The opposition to ISL is not rooted merely in concern over gerrymandering. An expansive SCOTUS ruling supporting ISL would open the door for states to disenfranchise voters and manipulate elections in many ways. And, while Republicans seeking partisan advantage created the dispute, Democrats likely would have more to gain in a gerrymandering free-for-all. Voters and democracy, however, would lose.
Whether gerrymandering districts, obstructing ballot access, or other tactics, without non-partisan courts setting boundaries, politicians regularly shape rules to keep themselves in office or enhance their own power.
For Becky Harper, engaging in the case is fully integrated with her identity as a Unitarian Universalist. Although her parents followed another denomination, many of the people they encountered in their work for fair housing policies were UUs. Harper recalls thinking, “UUs were probably a good fit for me.” She became involved in the Raleigh congregation upon moving to the nearby town of Cary in 1993.
The ISL claim is overwhelmingly rejected by constitutional scholars, historians, judges, and others for defying constitutional text, historical record, and SCOTUS precedent.

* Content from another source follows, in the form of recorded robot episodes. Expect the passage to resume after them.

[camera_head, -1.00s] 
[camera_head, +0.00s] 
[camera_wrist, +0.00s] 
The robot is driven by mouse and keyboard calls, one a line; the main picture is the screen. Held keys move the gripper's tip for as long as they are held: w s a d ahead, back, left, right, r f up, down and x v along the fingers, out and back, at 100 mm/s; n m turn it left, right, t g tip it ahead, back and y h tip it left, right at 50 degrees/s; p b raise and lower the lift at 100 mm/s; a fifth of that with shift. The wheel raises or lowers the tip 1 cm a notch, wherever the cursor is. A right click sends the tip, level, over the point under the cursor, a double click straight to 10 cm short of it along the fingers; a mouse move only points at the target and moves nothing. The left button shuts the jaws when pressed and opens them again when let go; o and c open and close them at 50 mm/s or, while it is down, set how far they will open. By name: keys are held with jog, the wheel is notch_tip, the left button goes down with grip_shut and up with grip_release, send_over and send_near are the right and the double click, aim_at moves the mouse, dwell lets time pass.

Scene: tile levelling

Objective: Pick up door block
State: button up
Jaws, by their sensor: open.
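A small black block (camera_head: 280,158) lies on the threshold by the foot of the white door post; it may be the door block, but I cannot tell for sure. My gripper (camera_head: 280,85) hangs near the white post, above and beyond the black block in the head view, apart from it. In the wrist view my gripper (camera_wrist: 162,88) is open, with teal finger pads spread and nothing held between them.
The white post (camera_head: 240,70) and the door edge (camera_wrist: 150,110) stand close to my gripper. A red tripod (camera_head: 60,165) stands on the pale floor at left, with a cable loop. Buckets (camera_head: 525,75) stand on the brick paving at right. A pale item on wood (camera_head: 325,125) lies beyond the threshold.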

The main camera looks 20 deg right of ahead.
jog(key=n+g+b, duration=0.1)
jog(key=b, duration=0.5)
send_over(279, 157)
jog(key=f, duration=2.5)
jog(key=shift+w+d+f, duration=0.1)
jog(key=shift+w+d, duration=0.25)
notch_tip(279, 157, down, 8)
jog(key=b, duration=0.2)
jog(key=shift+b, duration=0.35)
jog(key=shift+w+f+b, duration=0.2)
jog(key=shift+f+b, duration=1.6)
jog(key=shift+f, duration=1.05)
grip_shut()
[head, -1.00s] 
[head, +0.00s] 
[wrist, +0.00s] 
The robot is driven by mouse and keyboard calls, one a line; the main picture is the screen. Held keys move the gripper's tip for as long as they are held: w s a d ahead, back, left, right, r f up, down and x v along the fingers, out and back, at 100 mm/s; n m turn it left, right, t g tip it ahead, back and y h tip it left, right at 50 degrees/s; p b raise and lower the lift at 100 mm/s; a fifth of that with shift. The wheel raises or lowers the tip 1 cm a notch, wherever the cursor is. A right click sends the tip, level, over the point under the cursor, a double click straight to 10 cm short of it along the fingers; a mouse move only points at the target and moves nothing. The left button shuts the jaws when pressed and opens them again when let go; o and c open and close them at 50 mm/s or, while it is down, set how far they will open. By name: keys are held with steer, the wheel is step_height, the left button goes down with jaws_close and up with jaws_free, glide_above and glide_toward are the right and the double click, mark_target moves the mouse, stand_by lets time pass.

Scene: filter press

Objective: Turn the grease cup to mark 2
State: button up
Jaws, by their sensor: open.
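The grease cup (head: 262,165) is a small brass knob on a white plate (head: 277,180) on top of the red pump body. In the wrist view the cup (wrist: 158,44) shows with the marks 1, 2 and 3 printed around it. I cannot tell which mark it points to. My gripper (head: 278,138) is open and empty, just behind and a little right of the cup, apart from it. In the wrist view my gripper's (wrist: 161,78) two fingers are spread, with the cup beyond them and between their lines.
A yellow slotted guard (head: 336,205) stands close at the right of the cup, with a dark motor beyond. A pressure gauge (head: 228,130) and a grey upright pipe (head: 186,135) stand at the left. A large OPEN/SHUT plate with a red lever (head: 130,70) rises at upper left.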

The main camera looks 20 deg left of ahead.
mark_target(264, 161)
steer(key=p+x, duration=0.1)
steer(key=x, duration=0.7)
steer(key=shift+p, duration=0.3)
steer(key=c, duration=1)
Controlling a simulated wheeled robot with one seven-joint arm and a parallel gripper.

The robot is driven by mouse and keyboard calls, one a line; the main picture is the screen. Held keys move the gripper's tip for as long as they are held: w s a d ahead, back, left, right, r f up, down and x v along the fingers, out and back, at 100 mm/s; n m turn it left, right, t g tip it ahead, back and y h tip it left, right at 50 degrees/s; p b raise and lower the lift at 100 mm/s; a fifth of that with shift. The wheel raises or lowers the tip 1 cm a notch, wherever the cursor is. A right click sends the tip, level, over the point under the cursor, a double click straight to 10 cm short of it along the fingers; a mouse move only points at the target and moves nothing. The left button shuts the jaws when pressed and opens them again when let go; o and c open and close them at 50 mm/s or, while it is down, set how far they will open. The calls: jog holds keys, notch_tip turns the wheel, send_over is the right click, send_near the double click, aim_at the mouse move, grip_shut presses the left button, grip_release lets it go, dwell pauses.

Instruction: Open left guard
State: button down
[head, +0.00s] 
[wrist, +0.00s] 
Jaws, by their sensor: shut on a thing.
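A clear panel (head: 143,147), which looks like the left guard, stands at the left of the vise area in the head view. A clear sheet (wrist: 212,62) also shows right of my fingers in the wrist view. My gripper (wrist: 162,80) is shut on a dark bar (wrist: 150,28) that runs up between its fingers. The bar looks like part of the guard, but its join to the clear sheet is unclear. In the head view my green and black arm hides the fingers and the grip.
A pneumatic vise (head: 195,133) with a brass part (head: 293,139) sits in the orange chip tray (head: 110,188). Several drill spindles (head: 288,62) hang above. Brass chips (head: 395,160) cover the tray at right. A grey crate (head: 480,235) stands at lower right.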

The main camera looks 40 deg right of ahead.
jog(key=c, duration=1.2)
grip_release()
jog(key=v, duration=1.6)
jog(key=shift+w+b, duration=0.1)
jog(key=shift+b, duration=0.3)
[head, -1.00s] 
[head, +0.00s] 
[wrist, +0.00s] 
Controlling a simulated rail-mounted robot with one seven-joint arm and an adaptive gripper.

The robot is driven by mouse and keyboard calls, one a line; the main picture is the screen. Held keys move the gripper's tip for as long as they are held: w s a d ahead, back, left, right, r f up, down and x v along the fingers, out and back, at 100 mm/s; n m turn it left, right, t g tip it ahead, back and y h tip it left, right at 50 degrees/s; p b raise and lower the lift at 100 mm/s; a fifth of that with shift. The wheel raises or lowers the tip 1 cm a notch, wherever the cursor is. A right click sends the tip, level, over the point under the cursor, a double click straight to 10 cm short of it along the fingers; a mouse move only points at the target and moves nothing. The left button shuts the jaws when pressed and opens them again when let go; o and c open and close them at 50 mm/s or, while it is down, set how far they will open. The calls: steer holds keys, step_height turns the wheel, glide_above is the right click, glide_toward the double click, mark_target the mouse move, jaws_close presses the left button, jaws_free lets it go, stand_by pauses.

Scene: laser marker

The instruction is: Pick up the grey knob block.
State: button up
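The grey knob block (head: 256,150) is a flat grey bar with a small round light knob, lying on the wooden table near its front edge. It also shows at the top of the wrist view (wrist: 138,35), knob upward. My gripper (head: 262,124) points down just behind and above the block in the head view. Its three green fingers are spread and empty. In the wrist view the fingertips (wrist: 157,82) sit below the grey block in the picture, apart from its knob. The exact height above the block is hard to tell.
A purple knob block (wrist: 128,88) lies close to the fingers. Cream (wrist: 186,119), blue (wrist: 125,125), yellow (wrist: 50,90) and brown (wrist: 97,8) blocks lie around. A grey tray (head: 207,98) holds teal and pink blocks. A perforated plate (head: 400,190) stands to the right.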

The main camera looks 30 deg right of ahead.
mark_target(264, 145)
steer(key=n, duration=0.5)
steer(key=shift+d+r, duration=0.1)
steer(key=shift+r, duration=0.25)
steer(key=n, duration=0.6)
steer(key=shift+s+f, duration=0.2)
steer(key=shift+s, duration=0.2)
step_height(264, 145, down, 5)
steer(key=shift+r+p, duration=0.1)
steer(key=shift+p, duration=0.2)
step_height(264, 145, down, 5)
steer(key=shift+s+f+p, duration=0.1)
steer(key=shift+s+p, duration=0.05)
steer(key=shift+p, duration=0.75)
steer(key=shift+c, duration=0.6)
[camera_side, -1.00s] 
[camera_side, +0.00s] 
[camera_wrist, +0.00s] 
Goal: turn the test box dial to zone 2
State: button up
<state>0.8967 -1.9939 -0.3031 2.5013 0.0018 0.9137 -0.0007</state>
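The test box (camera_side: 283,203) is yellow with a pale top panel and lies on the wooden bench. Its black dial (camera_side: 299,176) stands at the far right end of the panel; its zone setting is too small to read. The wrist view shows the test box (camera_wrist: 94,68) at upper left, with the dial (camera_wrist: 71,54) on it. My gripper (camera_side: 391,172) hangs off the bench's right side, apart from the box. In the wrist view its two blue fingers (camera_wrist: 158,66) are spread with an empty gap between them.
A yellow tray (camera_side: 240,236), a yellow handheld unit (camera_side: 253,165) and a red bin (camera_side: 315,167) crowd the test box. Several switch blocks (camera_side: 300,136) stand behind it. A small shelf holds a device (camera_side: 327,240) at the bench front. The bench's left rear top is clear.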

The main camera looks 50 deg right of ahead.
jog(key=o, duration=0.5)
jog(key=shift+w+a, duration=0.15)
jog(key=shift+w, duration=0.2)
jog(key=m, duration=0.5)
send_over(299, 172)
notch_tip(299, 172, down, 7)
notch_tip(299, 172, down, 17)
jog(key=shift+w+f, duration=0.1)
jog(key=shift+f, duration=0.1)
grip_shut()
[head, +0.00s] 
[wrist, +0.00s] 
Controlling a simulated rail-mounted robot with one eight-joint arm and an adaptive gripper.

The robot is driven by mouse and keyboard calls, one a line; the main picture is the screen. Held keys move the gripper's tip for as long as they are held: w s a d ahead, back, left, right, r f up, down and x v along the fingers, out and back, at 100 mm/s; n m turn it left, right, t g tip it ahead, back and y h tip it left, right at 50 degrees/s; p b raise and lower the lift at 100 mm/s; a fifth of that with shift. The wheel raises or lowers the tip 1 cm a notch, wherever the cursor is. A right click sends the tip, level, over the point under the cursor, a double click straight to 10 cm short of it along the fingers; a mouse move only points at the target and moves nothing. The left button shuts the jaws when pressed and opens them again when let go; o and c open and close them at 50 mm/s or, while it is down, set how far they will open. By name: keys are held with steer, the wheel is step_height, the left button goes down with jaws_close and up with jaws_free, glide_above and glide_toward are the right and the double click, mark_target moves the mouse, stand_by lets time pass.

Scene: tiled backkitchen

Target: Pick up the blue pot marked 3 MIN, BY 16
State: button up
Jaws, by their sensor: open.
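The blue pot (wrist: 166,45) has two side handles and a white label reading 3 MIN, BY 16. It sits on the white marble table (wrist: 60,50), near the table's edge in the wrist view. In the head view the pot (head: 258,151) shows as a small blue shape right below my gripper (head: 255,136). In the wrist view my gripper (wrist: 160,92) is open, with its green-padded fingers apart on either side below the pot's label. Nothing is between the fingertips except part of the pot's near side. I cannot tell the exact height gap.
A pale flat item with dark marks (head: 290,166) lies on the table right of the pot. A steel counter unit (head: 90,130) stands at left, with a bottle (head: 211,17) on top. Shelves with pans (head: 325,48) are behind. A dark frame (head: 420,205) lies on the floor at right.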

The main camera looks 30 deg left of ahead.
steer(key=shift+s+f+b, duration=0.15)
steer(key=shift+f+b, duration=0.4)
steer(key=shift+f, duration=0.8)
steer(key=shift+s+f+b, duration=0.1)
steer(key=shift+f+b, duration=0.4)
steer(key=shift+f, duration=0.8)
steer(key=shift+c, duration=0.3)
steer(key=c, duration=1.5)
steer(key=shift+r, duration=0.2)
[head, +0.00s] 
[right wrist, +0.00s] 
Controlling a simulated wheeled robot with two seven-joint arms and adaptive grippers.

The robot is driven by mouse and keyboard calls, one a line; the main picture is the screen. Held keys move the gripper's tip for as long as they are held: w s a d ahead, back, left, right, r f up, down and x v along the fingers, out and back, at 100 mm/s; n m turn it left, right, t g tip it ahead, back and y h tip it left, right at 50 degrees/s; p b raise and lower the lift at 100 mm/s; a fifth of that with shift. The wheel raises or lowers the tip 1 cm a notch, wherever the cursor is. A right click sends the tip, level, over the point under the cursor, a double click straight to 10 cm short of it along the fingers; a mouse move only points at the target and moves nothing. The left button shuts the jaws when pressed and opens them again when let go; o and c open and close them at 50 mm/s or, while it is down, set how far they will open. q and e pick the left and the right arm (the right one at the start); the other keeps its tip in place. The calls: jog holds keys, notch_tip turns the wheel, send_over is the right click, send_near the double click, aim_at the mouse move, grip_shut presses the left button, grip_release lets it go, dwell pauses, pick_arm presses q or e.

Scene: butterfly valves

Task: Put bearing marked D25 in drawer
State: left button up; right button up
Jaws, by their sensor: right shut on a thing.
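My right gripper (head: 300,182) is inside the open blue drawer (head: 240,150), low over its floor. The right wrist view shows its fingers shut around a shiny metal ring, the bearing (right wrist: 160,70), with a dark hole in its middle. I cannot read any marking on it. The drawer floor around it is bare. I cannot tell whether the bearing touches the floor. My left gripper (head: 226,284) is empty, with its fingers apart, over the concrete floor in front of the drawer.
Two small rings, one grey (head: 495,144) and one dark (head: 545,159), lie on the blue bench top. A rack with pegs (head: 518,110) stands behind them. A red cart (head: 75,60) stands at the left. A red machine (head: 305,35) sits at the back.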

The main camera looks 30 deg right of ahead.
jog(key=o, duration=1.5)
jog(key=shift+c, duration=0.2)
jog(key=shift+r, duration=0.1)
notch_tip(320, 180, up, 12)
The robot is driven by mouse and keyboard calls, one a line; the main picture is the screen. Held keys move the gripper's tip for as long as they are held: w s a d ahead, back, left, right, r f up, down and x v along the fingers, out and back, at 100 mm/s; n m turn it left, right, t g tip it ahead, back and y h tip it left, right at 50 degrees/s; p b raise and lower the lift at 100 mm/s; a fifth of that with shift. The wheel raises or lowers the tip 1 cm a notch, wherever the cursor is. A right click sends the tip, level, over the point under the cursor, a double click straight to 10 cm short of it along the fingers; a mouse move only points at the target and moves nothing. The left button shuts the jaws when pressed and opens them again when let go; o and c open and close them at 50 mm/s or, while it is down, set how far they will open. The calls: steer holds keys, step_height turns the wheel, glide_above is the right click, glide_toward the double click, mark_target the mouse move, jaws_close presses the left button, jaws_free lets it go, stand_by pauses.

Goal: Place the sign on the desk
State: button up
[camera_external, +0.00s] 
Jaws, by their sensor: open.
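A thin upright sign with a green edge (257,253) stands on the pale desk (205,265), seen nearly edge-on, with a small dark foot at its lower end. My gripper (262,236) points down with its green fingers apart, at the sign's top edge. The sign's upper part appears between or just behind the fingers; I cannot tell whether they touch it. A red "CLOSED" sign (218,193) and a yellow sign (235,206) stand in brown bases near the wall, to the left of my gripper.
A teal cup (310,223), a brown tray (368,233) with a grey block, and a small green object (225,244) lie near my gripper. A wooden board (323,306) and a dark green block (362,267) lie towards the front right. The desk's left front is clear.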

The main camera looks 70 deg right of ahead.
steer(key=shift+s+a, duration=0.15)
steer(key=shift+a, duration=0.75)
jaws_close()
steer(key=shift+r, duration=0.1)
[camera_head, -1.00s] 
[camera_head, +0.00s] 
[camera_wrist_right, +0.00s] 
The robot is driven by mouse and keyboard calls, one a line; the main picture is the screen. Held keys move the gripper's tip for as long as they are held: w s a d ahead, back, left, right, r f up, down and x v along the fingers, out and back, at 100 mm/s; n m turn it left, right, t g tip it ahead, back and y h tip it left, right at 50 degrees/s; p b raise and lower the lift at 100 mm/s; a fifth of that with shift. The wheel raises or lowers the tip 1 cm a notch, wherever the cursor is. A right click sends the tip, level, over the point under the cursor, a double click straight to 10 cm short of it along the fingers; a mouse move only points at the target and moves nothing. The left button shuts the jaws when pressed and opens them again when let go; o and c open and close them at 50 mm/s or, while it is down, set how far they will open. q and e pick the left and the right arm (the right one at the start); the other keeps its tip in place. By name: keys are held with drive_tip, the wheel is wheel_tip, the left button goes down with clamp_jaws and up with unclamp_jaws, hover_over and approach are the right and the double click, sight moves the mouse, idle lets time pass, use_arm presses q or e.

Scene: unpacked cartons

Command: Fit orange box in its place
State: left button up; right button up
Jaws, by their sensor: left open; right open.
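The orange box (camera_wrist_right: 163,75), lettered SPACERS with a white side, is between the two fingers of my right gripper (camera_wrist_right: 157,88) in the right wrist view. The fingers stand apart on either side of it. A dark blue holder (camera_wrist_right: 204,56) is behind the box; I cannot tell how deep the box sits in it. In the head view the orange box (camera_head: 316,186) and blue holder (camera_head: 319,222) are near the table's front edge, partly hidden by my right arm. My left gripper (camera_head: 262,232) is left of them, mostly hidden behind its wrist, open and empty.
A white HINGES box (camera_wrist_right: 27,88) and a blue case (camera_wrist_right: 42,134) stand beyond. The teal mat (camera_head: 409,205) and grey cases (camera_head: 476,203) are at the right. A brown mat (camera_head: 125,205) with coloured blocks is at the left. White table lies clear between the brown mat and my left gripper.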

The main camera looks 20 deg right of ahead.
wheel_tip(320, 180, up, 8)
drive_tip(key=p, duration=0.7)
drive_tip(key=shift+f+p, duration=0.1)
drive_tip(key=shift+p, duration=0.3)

Unitarian Universalists for Social Justice (UUSJ), partnering with Campaign Legal Center and others, signed onto an amicus brief in support of Harper. Along with harm to democratic process generally, gerrymandering would disproportionately harm BIPOC voters and office-holders.“We thought it was essential to have faith-based voices presenting our concerns to the court,” said UUSJ Director Pablo DeJesús.
Harper also connected her engagement to her faith. “I love being a UU because of our commitment to democracy and social justice issues,” Harper said. Both Harper and DeJesús will be on hand to support a rally on the SCOTUS steps the day of oral argument.
DeJesús offered an apt summary of Moore v. Harper’s importance: “Are we going to have a nation bending to those who seek to make our government more exclusionary or move toward a Beloved Community with an inclusive democracy?” The question goes to the core of our commitment as UUs.